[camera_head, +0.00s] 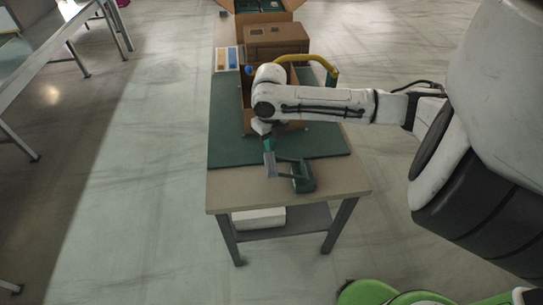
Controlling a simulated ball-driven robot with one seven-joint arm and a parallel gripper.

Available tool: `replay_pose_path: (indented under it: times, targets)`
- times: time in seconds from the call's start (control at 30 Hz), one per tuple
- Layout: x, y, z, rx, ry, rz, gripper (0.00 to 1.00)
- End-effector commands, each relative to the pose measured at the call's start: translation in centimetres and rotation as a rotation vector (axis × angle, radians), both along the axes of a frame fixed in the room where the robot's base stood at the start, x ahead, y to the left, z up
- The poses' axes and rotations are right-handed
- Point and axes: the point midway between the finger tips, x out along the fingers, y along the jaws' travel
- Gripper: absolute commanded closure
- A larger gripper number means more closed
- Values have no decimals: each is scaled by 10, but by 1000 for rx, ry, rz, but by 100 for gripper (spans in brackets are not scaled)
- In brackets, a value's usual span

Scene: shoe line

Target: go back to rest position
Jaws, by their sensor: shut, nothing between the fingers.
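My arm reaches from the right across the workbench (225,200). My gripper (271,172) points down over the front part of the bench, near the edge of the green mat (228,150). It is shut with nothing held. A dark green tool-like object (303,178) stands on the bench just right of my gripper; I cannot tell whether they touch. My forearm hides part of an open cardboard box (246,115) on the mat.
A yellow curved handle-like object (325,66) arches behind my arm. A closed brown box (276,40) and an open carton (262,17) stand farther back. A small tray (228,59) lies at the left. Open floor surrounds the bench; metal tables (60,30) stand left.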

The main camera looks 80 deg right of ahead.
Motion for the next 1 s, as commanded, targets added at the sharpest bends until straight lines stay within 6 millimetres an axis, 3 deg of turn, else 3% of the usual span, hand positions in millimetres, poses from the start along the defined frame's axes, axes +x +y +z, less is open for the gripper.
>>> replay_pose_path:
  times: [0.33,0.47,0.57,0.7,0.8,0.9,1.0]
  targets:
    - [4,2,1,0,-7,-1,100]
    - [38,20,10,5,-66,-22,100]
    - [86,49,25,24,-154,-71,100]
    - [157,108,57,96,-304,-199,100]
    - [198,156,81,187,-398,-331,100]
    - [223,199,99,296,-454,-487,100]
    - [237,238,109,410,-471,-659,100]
* * *
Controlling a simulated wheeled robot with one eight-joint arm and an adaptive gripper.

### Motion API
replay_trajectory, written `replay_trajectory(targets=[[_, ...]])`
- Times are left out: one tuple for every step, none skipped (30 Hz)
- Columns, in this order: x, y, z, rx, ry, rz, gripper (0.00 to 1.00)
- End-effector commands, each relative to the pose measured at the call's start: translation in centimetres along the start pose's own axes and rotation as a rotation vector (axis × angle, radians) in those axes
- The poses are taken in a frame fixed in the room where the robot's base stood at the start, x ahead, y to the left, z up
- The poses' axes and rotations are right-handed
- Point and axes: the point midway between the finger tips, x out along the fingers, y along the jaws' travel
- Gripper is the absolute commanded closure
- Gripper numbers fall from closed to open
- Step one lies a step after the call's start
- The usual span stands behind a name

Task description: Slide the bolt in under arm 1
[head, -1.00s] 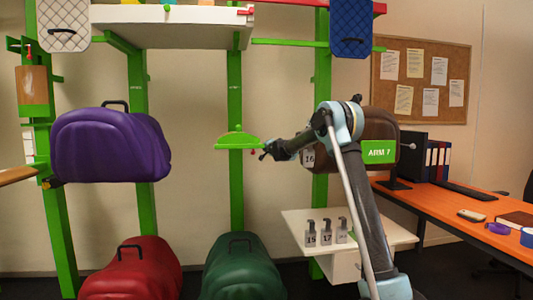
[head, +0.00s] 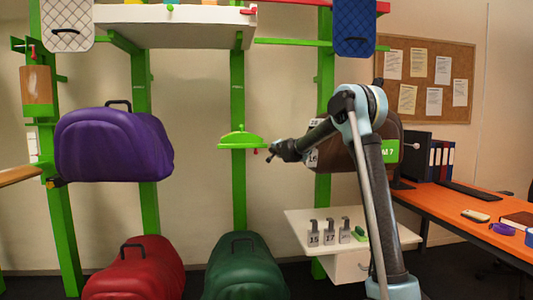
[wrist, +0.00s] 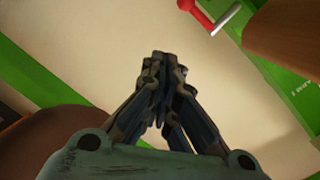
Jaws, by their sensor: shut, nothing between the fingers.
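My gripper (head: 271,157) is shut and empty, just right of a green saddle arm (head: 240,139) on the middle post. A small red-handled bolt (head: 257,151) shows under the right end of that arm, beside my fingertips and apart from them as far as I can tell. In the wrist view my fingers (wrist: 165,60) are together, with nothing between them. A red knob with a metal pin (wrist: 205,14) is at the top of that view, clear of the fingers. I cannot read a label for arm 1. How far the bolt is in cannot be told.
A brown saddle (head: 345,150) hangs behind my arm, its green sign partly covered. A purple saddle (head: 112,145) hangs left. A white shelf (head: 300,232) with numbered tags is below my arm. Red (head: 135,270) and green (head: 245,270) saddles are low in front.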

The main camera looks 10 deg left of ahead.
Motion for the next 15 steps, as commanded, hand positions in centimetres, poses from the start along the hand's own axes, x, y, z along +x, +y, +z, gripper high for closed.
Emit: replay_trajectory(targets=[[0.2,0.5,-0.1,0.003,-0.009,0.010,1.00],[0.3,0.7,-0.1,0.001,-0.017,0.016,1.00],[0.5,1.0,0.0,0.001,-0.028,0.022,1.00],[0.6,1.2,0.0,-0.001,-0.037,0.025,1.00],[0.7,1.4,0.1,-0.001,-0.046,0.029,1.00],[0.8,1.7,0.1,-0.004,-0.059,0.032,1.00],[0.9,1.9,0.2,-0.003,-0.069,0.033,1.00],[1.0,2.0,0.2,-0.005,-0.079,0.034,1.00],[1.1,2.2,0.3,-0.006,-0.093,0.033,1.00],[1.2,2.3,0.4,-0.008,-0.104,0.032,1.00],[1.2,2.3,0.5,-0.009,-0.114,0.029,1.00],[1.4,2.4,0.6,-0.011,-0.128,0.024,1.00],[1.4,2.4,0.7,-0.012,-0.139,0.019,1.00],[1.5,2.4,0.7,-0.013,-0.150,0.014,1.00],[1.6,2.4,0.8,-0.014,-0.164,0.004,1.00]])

**EXERCISE**
Without any pictures, set down the lines from the one holding "[camera_head, +0.00s]" through the one holding "- Layout: x, y, z, rx, ry, rz, gripper".

**EXERCISE RESPONSE**
[camera_head, +0.00s] 
Controlling a simulated ball-driven robot with one seven-joint arm and a parallel gripper.

Available tool: `replay_pose_path: (indented under it: times, targets)`
- times: time in seconds from the call's start (control at 30 Hz), one per tuple
- Layout: x, y, z, rx, ry, rz, gripper (0.00 to 1.00)

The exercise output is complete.